┏━━
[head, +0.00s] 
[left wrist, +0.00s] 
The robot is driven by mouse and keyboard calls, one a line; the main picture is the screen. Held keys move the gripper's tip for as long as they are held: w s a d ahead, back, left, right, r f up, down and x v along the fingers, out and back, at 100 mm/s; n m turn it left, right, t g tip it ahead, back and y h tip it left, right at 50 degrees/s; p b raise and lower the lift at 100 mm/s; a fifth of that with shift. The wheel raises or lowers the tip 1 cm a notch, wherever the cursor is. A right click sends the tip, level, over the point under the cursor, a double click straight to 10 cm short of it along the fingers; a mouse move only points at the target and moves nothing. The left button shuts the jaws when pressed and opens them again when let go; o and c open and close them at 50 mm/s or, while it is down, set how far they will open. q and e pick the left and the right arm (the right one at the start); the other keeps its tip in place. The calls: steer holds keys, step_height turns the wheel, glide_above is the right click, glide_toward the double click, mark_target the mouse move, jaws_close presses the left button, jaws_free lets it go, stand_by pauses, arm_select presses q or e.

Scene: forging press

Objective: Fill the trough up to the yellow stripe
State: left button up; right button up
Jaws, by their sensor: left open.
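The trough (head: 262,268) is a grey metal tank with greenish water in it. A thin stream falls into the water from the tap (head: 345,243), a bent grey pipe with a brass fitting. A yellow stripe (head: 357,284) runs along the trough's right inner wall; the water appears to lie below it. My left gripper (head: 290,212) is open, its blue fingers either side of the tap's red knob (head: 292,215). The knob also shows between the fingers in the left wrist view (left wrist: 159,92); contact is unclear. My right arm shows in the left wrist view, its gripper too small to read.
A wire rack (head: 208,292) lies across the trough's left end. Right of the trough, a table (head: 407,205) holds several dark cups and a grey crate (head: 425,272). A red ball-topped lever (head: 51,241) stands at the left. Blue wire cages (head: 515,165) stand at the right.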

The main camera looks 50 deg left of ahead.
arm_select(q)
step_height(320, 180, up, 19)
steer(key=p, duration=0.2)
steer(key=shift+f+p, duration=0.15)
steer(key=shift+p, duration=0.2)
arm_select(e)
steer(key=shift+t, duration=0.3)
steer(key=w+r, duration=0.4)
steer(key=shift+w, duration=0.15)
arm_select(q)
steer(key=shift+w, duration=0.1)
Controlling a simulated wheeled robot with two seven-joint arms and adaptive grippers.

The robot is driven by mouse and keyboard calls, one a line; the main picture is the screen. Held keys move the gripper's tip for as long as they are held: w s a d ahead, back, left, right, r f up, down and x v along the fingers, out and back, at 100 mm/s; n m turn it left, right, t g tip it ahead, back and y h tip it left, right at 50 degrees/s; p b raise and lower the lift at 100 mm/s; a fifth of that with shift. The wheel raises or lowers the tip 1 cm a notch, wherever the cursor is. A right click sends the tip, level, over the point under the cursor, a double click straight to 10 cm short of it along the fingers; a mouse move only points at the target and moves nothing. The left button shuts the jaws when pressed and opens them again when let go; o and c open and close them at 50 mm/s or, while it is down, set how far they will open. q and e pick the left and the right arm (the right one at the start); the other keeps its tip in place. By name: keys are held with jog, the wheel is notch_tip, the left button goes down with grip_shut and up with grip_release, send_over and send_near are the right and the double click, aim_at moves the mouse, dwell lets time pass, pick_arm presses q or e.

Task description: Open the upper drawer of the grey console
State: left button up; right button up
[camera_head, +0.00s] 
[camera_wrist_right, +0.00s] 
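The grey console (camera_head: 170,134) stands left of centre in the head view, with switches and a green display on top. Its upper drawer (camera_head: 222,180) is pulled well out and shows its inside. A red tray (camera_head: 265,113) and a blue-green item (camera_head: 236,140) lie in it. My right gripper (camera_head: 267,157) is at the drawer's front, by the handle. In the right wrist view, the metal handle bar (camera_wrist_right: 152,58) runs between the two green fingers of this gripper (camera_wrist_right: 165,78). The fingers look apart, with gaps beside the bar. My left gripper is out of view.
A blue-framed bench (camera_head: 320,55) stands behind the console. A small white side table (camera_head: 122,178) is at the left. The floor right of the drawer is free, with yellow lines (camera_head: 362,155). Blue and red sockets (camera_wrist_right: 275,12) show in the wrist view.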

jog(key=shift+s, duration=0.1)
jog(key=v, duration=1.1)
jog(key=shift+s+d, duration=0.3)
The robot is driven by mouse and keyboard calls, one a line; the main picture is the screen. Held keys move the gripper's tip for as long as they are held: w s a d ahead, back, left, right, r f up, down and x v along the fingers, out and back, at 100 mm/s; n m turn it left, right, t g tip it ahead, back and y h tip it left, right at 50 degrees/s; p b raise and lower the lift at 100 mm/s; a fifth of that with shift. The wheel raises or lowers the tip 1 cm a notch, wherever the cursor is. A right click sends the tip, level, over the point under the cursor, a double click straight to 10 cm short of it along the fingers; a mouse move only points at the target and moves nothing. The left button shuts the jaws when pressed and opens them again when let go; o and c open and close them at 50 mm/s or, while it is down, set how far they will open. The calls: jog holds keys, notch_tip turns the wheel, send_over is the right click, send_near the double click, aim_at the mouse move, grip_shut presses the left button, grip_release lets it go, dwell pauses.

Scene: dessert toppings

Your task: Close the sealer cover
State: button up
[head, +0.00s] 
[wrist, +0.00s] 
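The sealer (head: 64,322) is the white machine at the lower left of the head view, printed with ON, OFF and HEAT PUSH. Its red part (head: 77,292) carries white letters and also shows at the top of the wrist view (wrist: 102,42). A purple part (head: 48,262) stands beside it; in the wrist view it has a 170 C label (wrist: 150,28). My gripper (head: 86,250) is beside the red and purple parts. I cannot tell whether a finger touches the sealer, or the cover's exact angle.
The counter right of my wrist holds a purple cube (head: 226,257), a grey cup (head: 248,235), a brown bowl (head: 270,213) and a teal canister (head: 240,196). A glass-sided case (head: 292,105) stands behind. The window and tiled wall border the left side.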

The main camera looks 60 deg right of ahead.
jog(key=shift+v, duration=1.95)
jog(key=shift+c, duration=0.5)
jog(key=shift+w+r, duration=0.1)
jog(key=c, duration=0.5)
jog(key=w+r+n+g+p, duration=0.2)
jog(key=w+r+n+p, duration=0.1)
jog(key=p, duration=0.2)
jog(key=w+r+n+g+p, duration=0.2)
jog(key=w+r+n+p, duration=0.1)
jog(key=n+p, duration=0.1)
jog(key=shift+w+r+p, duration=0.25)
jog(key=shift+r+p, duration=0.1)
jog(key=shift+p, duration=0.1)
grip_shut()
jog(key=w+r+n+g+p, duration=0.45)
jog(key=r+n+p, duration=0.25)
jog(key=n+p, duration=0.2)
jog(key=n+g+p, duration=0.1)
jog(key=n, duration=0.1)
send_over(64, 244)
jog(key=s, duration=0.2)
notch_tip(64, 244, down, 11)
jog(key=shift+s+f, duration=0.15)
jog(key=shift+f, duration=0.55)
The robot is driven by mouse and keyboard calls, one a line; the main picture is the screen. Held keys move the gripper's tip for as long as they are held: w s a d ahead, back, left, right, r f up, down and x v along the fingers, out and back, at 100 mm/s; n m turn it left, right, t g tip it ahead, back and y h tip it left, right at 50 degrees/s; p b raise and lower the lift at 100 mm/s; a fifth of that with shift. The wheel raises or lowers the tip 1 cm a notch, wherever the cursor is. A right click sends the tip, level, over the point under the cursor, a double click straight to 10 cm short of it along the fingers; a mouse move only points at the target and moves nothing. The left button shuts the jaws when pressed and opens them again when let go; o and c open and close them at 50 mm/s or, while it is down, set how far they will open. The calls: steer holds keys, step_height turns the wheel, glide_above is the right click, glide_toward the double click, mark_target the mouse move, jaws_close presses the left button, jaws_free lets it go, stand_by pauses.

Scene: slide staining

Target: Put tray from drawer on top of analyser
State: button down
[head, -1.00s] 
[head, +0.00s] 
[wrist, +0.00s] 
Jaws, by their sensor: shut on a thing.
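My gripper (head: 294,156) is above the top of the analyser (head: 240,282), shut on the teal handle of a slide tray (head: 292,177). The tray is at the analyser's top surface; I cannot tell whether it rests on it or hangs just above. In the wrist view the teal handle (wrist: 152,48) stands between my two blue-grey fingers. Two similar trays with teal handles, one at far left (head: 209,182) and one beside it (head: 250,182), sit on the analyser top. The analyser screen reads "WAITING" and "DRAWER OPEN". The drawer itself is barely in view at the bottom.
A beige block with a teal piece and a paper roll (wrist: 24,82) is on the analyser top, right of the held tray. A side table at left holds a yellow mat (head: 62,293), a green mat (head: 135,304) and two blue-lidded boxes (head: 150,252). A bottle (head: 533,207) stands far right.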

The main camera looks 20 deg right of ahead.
┗━━
- _REQUIREMENT_: Repeat only the stretch of lines starting at the one containing "Jaws, by their sensor: shut on a thing." and running to the final line of the entries above.

- _SOLUTION TO THE EXERCISE_:
Jaws, by their sensor: shut on a thing.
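My gripper (head: 294,156) is above the top of the analyser (head: 240,282), shut on the teal handle of a slide tray (head: 292,177). The tray is at the analyser's top surface; I cannot tell whether it rests on it or hangs just above. In the wrist view the teal handle (wrist: 152,48) stands between my two blue-grey fingers. Two similar trays with teal handles, one at far left (head: 209,182) and one beside it (head: 250,182), sit on the analyser top. The analyser screen reads "WAITING" and "DRAWER OPEN". The drawer itself is barely in view at the bottom.
A beige block with a teal piece and a paper roll (wrist: 24,82) is on the analyser top, right of the held tray. A side table at left holds a yellow mat (head: 62,293), a green mat (head: 135,304) and two blue-lidded boxes (head: 150,252). A bottle (head: 533,207) stands far right.

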The main camera looks 20 deg right of ahead.

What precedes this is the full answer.